Short task - Reproduce the listing below in its entirety. Change nothing.

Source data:
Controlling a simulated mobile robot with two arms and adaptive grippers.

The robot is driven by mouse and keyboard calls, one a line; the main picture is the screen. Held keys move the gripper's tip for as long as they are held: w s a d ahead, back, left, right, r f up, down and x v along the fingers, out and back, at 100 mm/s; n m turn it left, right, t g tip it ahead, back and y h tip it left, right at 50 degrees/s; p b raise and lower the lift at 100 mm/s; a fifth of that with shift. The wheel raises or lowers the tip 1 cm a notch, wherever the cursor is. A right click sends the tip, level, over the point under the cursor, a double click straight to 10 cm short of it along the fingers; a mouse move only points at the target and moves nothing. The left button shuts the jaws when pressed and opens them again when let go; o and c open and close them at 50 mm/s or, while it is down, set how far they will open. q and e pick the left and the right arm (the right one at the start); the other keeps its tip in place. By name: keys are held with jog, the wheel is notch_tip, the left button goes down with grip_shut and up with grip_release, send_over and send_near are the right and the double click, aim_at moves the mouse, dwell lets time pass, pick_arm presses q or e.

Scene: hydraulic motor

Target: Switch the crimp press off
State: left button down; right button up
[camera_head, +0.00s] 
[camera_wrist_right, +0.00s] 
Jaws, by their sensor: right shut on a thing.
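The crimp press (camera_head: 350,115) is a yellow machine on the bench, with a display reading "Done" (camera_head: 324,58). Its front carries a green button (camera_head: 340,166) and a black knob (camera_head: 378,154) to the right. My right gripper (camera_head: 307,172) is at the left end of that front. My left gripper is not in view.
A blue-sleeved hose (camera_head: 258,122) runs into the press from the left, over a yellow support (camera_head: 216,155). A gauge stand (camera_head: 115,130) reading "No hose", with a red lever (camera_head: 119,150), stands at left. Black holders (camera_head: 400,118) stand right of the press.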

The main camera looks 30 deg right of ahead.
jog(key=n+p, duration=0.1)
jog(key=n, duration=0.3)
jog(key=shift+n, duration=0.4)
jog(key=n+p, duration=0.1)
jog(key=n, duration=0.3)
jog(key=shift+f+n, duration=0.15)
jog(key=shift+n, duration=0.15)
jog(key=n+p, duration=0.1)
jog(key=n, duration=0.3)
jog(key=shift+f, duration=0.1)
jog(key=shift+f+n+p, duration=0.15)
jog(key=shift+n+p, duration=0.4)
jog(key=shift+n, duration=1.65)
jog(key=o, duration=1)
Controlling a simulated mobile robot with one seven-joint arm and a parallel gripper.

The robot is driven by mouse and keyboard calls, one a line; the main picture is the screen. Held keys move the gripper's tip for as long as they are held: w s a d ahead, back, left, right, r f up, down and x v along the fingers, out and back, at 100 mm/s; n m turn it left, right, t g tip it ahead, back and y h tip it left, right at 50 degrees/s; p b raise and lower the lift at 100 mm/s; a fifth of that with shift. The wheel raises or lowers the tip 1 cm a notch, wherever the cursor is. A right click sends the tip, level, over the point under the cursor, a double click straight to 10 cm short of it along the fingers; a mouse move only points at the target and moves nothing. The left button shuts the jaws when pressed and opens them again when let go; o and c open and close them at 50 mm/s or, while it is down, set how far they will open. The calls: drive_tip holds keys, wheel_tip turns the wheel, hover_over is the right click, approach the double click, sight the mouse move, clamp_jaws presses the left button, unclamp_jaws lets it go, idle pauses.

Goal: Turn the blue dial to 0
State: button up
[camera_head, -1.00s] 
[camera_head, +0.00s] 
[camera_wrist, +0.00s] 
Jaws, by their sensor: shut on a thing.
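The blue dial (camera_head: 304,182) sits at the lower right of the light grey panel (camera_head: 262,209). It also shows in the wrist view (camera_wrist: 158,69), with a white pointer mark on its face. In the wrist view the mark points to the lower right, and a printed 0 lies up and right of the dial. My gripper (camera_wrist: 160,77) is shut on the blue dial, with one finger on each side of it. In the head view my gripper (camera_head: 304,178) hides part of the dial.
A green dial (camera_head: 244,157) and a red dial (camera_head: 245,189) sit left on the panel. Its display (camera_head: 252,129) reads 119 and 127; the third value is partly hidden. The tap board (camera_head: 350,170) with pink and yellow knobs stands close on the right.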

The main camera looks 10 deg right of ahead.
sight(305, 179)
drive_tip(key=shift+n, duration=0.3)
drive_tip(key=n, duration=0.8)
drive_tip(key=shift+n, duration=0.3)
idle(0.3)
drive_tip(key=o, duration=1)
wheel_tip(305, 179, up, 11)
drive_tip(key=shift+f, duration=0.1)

Correct response -
Controlling a simulated mobile robot with two arms and adaptive grippers.

The robot is driven by mouse and keyboard calls, one a line; the main picture is the screen. Held keys move the gripper's tip for as long as they are held: w s a d ahead, back, left, right, r f up, down and x v along the fingers, out and back, at 100 mm/s; n m turn it left, right, t g tip it ahead, back and y h tip it left, right at 50 degrees/s; p b raise and lower the lift at 100 mm/s; a fifth of that with shift. The wheel raises or lowers the tip 1 cm a notch, wherever the cursor is. A right click sends the tip, level, over the point under the cursor, a double click straight to 10 cm short of it along the fingers; a mouse move only points at the target and moves nothing. The left button shuts the jaws when pressed and opens them again when let go; o and c open and close them at 50 mm/s or, while it is down, set how far they will open. q and e pick the left and the right arm (the right one at the start); the other keeps its tip in place. By name: keys are held with jog, the wheel is notch_tip, the left button goes down with grip_shut and up with grip_release, send_over and send_near are the right and the double click, aim_at moves the mouse, dwell lets time pass, pick_arm presses q or e.

Scene: hydraulic motor

Target: Switch the crimp press off
State: left button down; right button up
[camera_head, +0.00s] 
[camera_wrist_right, +0.00s] 
Jaws, by their sensor: right shut on a thing.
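The crimp press (camera_head: 350,115) is a yellow machine on the bench, with a display reading "Done" (camera_head: 324,58). Its front carries a green button (camera_head: 340,166) and a black knob (camera_head: 378,154) to the right. My right gripper (camera_head: 307,172) is at the left end of that front. My left gripper is not in view.
A blue-sleeved hose (camera_head: 258,122) runs into the press from the left, over a yellow support (camera_head: 216,155). A gauge stand (camera_head: 115,130) reading "No hose", with a red lever (camera_head: 119,150), stands at left. Black holders (camera_head: 400,118) stand right of the press.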

The main camera looks 30 deg right of ahead.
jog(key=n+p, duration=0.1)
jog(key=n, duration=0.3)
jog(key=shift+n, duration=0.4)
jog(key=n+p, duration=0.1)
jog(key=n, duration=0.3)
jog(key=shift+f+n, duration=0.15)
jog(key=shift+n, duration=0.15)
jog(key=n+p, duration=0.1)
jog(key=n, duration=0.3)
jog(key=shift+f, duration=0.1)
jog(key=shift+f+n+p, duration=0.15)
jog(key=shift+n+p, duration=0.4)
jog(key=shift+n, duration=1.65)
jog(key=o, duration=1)
Controlling a simulated mobile robot with one seven-joint arm and a parallel gripper.

The robot is driven by mouse and keyboard calls, one a line; the main picture is the screen. Held keys move the gripper's tip for as long as they are held: w s a d ahead, back, left, right, r f up, down and x v along the fingers, out and back, at 100 mm/s; n m turn it left, right, t g tip it ahead, back and y h tip it left, right at 50 degrees/s; p b raise and lower the lift at 100 mm/s; a fifth of that with shift. The wheel raises or lowers the tip 1 cm a notch, wherever the cursor is. A right click sends the tip, level, over the point under the cursor, a double click straight to 10 cm short of it along the fingers; a mouse move only points at the target and moves nothing. The left button shuts the jaws when pressed and opens them again when let go; o and c open and close them at 50 mm/s or, while it is down, set how far they will open. The calls: drive_tip holds keys, wheel_tip turns the wheel, hover_over is the right click, approach the double click, sight the mouse move, clamp_jaws presses the left button, unclamp_jaws lets it go, idle pauses.

Goal: Turn the blue dial to 0
State: button up
[camera_head, -1.00s] 
[camera_head, +0.00s] 
[camera_wrist, +0.00s] 
Jaws, by their sensor: shut on a thing.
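The blue dial (camera_head: 304,182) sits at the lower right of the light grey panel (camera_head: 262,209). It also shows in the wrist view (camera_wrist: 158,69), with a white pointer mark on its face. In the wrist view the mark points to the lower right, and a printed 0 lies up and right of the dial. My gripper (camera_wrist: 160,77) is shut on the blue dial, with one finger on each side of it. In the head view my gripper (camera_head: 304,178) hides part of the dial.
A green dial (camera_head: 244,157) and a red dial (camera_head: 245,189) sit left on the panel. Its display (camera_head: 252,129) reads 119 and 127; the third value is partly hidden. The tap board (camera_head: 350,170) with pink and yellow knobs stands close on the right.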

The main camera looks 10 deg right of ahead.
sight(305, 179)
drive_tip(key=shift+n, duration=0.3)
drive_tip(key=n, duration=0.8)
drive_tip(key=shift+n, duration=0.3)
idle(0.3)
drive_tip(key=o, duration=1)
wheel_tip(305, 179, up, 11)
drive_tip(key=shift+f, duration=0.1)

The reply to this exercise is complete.